В спектакле, где всякие упования с ожесточением отвергнуты и осмеяны, эту надежду у принца Датского, кажется, отнять не спешили. «Дальше — тишина»: этот полувздох, полувопрос, полумоление, с которым уходил Гамлет, становился — во всяком случае, для меня — самым глубоким по человеческому смыслу и самым трагическим мигом (это именно миг) спектакля Някрошюса. Теперь, в самом конце, слышалась вдруг нота, рождавшаяся по ту сторону тьмы, за пределами беспросветного отчаяния, которое призвана была продемонстрировать мощная, временами избыточная метафорика вильнюсского «Гамлета». И пусть эта нота была едва различима в сумрачной симфонии целого, она заключала в себе отблеск нездешнего света, предчувствие высокого покоя, без которых в конечном счете нет трагедии. И, может быть, обещание какого-то важного поворота в искусстве Эймунтаса Някрошюса.

Обещание было исполнено в последней, самой совершенной части трилогии, — в «Отелло». Спектакль — при всем его трагизме — был весь пронизан торжественным светом, каким-то спокойным сиянием, оно становилось все сильнее по мере приближения к трагическому финалу, спасая его — и судьбу героев — от погружения в безнадежность. Это был свет эстетической гармонии — как театральное произведение «Отелло» Някрошюса совершенен. Но это был и свет заключенного в спектакле человеческого смысла, свет простой и прекрасной, пусть и печальной, истории любви, рассказанной посредством отточенных до предела пластических метафор, но вместе с тем сценическим языком, который можно было бы назвать квинтэссенцией психологического театра: что за наслаждение было следить за тем, как в утонченной пластике актеров передавалось малейшее движение душ Отелло и Дездемоны.
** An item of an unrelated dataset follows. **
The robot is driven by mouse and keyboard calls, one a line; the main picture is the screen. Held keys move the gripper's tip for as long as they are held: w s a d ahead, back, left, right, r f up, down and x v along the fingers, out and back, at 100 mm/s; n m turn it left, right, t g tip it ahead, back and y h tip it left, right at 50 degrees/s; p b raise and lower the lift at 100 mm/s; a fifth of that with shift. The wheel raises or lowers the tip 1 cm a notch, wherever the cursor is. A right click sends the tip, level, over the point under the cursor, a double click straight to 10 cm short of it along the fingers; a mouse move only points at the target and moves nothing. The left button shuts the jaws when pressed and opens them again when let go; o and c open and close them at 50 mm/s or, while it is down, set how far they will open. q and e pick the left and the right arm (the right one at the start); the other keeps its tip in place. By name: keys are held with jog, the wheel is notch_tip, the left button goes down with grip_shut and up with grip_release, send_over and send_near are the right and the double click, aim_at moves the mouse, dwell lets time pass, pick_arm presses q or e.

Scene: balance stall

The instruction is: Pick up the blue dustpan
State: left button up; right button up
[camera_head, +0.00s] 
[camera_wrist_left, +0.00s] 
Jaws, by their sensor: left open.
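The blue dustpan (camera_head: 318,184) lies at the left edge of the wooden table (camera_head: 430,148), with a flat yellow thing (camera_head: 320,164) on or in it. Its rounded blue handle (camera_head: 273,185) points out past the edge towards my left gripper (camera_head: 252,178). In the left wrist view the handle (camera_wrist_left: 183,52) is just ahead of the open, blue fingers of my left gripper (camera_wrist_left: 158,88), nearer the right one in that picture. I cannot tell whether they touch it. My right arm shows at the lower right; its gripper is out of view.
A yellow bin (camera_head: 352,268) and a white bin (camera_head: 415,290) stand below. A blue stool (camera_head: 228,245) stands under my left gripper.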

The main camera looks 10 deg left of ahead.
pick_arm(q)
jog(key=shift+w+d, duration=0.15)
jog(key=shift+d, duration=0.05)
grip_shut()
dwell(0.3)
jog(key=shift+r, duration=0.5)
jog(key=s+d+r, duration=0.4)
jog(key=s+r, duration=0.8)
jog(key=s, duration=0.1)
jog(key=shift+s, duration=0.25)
В «Отелло» с чрезвычайной ясностью высветилась сущностная близость театральной поэзии литовского режиссера природе шекспировского метафоризма. При всей кажущейся вольности сценической фантазии Някрошюса он с величайшей строгостью следует духу и смыслу поэтической образности Шекспира.

В любом филологическом сочинении о метафорическом строе шекспировской трагедии можно прочитать о ключевой роли лейтмотива моря в «Отелло», образующего поэтическое пространство трагедии. Вряд ли Някрошюс читал эти книжки, да и вообще людям театра читать их ни к чему, шекспироведы пишут их друг для друга. Литовский режиссер умеет вычитать шекспировские метафоры из самого текста и передать их на сцене в театральных образах неотразимой силы. В «Отелло» он сталкивает два контрастных тропа морской стихии. Море в спектакле — это образ захватывающей дух свободы, бесконечности мироздания. Кажется, границы подмостков вдруг беспредельно раздвигаются и сцена наполняется безбрежностью морского простора, мощным ветром, дыханием соленой влаги, воздухом никем и ничем не стесненной воли. Но море у Някрошюса — это и гибельная бездна, в которую со страхом заглядывают и от которой отшатываются люди, это преисподняя, пучина, куда обреченные на смерть скатываются, сползают в своих суденышках-корытцах. Два образа моря друг другу противостоят, друг с другом сражаются, между ними растерзаны судьбы шекспировских героев.

Но, мне кажется, Някрошюс идет дальше и глубже, за границы текста, за пределы шекспировского метафоризма, к их истокам и основам. Словно он наделен даром проникать к первичным импульсам, лежащим в скрытой праоснове вещи, к тем «звукам и смятенью», с которых начинается поэзия, к озарениям, постигавшим их создателя в первый момент зарождения замысла, крайним смутным видениям художника, которые лишь со временем приобретали стройность отвердевшей формы и становились поэтическим и театральным текстом. Театральное визионерство Някрошюса всякий раз рождается на этом уровне первоначальных импульсов произведения, которые режиссер умеет интуитивно почувствовать, увидеть в своих «снах» и передать в пластических метафорах своих спектаклей. Вот почему шекспировские постановки литовского режиссера, казалось бы, так далеко уводящие от знакомых слов и привычных значений, так часто поражают прорывами в самую их суть и смысл.